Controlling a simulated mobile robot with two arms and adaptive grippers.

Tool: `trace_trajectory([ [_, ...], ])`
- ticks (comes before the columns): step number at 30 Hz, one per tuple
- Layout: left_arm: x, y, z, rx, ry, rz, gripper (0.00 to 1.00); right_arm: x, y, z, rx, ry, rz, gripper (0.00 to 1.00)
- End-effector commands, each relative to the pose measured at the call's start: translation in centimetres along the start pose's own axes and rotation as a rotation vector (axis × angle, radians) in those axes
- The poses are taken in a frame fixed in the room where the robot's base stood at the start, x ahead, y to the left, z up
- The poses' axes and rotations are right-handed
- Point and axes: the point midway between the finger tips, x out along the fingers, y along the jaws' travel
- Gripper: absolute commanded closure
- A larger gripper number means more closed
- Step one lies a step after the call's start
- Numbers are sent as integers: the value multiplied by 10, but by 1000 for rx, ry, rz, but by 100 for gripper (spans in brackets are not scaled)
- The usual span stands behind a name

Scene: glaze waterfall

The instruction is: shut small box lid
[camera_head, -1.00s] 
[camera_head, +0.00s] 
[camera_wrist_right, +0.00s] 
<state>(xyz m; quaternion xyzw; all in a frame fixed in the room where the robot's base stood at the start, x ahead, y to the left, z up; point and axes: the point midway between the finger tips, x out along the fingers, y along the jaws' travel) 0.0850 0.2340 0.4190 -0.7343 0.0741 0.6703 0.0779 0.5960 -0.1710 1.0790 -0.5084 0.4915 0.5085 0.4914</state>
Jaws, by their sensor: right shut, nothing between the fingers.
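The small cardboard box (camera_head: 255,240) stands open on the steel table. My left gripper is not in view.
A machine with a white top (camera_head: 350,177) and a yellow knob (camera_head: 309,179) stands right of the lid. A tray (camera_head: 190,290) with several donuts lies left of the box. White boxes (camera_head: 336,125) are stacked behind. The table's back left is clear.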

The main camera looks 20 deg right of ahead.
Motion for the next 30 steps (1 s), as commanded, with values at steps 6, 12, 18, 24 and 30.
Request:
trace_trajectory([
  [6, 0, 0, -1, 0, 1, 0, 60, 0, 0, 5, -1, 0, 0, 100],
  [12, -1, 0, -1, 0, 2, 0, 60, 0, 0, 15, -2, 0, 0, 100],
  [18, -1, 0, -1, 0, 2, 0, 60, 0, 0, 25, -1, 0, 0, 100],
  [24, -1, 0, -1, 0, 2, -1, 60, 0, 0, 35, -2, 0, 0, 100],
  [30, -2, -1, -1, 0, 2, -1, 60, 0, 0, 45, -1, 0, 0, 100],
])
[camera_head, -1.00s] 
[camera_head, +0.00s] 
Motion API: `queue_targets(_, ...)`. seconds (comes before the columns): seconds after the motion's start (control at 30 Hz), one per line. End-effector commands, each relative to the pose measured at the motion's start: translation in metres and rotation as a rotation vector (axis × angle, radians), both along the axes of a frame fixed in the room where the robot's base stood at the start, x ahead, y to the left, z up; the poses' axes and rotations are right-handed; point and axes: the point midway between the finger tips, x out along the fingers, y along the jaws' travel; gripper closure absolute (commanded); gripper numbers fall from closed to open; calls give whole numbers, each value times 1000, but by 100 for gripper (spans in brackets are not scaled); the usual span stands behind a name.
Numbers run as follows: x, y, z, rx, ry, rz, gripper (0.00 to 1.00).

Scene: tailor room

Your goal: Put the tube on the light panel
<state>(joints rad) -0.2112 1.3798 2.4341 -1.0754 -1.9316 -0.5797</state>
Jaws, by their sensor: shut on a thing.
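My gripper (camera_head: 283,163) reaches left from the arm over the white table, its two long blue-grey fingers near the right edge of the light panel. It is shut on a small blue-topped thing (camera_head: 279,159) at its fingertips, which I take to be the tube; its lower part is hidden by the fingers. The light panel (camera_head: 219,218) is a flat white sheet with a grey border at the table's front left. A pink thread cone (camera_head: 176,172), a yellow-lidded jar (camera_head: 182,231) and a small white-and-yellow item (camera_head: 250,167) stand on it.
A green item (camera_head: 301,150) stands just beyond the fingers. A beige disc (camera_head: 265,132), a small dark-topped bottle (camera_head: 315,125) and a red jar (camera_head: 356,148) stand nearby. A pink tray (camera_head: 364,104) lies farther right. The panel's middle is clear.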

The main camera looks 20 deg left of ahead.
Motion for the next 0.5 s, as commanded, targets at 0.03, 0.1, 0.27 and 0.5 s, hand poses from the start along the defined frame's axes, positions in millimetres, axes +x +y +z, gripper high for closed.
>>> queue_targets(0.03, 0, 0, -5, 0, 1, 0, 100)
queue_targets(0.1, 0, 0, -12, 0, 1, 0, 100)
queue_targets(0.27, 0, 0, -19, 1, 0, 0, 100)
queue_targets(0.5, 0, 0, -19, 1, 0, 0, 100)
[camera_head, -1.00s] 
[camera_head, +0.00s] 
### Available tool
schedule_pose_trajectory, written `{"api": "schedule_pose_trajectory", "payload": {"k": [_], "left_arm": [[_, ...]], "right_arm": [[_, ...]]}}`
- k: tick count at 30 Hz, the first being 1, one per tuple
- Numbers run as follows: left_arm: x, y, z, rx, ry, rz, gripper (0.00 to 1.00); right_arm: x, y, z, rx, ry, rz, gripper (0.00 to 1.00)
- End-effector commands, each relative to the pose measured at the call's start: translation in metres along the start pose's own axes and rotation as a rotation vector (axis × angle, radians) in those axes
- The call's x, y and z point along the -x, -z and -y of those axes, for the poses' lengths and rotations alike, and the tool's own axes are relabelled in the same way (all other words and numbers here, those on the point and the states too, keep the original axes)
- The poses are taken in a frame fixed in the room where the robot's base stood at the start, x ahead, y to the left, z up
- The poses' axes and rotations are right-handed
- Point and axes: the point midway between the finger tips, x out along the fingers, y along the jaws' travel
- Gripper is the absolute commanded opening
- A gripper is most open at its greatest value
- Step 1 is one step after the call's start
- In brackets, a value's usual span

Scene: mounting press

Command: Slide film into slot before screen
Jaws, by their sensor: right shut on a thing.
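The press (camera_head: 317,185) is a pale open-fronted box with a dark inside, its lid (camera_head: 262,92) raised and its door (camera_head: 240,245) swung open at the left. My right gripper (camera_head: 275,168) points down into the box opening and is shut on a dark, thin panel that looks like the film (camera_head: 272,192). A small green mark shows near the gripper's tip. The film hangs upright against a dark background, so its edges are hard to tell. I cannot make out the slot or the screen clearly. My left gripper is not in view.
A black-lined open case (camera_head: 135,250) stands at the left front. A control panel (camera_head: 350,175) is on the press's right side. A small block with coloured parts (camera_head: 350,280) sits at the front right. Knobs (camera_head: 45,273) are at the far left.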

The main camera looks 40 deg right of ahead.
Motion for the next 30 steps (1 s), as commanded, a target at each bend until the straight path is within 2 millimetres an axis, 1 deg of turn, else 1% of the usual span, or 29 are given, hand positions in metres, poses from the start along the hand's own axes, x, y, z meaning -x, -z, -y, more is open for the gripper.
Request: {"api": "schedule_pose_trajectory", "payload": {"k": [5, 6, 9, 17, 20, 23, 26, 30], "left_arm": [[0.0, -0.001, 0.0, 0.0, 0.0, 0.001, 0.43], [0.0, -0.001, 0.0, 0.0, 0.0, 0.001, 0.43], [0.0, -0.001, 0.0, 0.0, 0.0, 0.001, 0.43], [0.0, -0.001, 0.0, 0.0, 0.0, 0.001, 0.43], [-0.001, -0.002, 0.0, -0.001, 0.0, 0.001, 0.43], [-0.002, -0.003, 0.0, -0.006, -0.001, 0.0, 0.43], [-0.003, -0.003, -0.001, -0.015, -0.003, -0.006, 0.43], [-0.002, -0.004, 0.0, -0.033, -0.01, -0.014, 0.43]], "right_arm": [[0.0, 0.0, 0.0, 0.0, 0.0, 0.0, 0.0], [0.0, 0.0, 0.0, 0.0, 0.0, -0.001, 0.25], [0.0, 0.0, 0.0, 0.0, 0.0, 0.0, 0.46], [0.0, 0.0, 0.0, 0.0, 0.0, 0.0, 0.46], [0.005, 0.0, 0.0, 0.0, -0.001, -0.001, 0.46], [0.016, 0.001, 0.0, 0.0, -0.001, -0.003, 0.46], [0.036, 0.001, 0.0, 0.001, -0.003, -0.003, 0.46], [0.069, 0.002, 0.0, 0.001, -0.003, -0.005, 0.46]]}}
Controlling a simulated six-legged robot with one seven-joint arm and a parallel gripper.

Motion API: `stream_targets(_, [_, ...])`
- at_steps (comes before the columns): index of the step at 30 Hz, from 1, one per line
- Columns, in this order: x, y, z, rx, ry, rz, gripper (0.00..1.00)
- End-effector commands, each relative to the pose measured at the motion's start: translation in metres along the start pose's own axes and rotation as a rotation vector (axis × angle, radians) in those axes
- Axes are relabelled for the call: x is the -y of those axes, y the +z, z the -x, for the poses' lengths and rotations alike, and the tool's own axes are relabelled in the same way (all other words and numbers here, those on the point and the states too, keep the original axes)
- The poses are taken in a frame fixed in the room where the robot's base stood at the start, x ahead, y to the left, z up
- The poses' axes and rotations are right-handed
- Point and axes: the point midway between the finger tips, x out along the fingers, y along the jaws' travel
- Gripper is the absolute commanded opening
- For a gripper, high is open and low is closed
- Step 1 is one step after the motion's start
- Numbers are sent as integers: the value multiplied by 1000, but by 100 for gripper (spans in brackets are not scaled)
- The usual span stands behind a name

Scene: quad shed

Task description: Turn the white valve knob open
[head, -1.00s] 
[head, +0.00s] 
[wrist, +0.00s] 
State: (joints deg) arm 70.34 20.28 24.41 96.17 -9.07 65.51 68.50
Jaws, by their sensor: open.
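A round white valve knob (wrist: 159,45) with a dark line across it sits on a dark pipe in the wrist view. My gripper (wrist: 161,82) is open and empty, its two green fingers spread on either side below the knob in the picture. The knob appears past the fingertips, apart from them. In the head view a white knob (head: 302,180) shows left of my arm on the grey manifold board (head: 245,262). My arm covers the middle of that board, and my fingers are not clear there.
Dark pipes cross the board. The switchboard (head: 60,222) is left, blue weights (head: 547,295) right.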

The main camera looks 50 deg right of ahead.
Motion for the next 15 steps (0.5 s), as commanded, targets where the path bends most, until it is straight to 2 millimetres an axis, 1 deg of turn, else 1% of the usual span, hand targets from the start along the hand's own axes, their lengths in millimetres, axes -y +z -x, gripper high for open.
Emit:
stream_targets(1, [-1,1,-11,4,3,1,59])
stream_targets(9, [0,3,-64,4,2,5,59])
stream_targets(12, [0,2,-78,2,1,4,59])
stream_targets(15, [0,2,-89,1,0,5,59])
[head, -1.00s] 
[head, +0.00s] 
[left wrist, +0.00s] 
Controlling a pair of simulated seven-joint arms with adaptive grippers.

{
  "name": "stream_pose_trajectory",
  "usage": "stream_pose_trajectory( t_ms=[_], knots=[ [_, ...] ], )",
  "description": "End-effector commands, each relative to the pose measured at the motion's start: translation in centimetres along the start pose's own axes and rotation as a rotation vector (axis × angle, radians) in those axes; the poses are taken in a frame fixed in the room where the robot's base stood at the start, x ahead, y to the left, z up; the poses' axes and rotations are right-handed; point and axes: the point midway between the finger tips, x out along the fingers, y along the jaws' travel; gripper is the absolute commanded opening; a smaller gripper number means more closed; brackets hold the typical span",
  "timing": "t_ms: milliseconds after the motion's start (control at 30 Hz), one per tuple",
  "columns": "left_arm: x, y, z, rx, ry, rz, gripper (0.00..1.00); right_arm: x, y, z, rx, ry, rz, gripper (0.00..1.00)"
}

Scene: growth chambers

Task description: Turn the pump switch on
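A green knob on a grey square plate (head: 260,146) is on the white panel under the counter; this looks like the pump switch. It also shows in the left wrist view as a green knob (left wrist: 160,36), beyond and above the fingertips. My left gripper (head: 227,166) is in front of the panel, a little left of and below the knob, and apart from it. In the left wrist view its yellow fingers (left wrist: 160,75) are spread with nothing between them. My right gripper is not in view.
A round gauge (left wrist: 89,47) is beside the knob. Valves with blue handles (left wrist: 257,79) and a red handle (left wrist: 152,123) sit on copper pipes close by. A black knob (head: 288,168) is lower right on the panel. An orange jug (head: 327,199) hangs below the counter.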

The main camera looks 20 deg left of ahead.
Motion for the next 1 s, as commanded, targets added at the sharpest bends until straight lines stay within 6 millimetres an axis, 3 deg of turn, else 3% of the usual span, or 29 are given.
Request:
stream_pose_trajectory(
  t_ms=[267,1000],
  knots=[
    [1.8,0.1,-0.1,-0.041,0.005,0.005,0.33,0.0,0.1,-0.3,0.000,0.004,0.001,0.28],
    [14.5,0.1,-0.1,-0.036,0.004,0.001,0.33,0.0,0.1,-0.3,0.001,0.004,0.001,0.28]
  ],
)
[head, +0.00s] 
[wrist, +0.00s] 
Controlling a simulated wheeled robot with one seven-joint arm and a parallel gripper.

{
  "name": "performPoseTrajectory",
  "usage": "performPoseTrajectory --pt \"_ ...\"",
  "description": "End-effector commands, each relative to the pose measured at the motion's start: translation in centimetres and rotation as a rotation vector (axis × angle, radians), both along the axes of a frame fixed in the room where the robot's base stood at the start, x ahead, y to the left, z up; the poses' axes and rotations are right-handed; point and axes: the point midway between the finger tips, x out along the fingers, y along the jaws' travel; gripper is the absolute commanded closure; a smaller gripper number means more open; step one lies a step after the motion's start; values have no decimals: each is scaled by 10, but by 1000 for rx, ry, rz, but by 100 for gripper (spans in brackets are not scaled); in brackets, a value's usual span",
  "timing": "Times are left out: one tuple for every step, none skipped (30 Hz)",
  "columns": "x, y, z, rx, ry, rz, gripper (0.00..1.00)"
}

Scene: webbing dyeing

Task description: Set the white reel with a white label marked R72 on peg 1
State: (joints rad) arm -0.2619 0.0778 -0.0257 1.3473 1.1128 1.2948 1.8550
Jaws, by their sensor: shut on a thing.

_ _ _

Quote exactly the first line of the entries and every line after it, stopping with the line that contains "<state>(xyz m; quaternion".

Controlling a simulated mobile robot with two arms and adaptive grippers.

Tool: `trace_trajectory([ [_, ...], ])`
- ticks (comes before the columns): step number at 30 Hz, one per tuple
- Layout: left_arm: x, y, z, rx, ry, rz, gripper (0.00 to 1.00); right_arm: x, y, z, rx, ry, rz, gripper (0.00 to 1.00)
- End-effector commands, each relative to the pose measured at the call's start: translation in centimetres along the start pose's own axes and rotation as a rotation vector (axis × angle, radians) in those axes
- The poses are taken in a frame fixed in the room where the robot's base stood at the start, x ahead, y to the left, z up
- The poses' axes and rotations are right-handed
- Point and axes: the point midway between the finger tips, x out along the fingers, y along the jaws' travel
- Gripper: absolute commanded closure
- A larger gripper number means more closed
- Step one lies a step after the call's start
- Numbers are sent as integers: the value multiplied by 10, but by 1000 for rx, ry, rz, but by 100 for gripper (spans in brackets are not scaled)
- The usual span stands behind a name

Scene: glaze waterfall

The instruction is: shut small box lid
[camera_head, -1.00s] 
[camera_head, +0.00s] 
[camera_wrist_right, +0.00s] 
<state>(xyz m; quaternion xyzw; all in a frame fixed in the room where the robot's base stood at the start, x ahead, y to the left, z up; point and axes: the point midway between the finger tips, x out along the fingers, y along the jaws' travel) 0.0850 0.2340 0.4190 -0.7343 0.0741 0.6703 0.0779 0.5960 -0.1710 1.0790 -0.5084 0.4915 0.5085 0.4914</state>

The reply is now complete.